Return the formatted lines as:
[
   "This    is    an",
   "example  of text",
   "justification.  "
]
Note: Each word is guaranteed not to exceed L in length.
Corner Cases:
  • A line other than the last line might contain only one word. What should you do in this case?
    In this case, that line should be left-justified.

思路:

比较麻烦的字符串细节实现题。需要解决以下几个问题:

1. 首先要能判断多少个word组成一行:
这里统计读入的所有words的总长curLen,并需要计算空格的长度。假如已经读入words[0:i]。当curLen + i <=L 且加curLen + 1 + word[i+1].size() > L时,一行结束。

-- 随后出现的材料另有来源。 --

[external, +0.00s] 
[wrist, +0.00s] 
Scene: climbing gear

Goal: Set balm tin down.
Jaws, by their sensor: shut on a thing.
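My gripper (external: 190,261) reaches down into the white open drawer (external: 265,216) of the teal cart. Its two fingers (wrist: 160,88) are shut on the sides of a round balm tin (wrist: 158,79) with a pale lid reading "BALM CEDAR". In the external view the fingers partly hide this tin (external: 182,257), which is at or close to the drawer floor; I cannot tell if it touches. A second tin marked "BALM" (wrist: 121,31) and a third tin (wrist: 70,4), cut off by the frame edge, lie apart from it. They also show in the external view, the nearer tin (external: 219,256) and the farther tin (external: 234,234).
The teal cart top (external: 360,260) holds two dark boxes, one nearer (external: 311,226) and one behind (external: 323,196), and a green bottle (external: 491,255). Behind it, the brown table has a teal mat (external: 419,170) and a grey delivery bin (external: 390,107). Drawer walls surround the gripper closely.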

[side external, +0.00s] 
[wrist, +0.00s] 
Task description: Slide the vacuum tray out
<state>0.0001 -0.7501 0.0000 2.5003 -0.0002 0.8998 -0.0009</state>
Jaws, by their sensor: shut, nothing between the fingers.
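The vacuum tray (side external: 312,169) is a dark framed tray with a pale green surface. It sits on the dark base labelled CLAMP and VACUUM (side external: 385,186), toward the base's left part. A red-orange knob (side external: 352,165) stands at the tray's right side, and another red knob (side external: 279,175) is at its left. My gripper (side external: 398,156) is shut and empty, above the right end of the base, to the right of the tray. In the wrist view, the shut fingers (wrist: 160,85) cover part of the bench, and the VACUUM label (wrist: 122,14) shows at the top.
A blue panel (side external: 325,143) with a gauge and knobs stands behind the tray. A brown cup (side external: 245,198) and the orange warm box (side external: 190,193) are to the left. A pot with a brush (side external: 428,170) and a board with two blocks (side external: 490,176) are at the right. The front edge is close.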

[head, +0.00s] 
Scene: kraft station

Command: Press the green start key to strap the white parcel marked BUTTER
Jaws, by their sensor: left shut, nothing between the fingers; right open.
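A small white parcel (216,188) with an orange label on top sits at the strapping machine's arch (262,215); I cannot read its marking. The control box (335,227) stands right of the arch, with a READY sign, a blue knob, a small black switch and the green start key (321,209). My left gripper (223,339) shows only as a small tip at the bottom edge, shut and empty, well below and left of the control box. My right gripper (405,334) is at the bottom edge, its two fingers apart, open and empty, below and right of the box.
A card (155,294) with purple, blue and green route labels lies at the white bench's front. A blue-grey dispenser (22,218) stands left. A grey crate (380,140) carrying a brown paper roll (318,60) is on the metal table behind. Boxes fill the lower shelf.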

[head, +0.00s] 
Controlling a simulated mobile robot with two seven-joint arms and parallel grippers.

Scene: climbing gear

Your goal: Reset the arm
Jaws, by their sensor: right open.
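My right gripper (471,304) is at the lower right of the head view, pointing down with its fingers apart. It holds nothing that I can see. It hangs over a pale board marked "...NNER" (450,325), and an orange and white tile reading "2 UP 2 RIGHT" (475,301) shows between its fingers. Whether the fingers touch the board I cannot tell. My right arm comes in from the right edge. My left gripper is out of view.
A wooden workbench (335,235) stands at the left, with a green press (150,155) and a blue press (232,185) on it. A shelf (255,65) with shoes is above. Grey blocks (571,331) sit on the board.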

2. 知道一行的所有n个words,以及总长curLen之后要决定空格分配:
平均空格数:k = (L - curLen) / (n-1)
前m组每组有空格数k+1:m = (L - curLen) % (n-1)

例子:L = 21,curLen = 14,n = 4
k = (21 - 14) / (4-1) = 2
m = (21 - 14) % (4-1)  = 1
A---B--C--D

3. 特殊情况:
(a) 最后一行:当读入到第i = words.size()-1 个word时为最后一行。该行k = 1,m = 0
(b) 一行只有一个word:此时n-1 = 0,计算(L - curLen)/(n-1)会出错。该行k = L-curLen, m = 0
(c) 当word[i].size() == L时。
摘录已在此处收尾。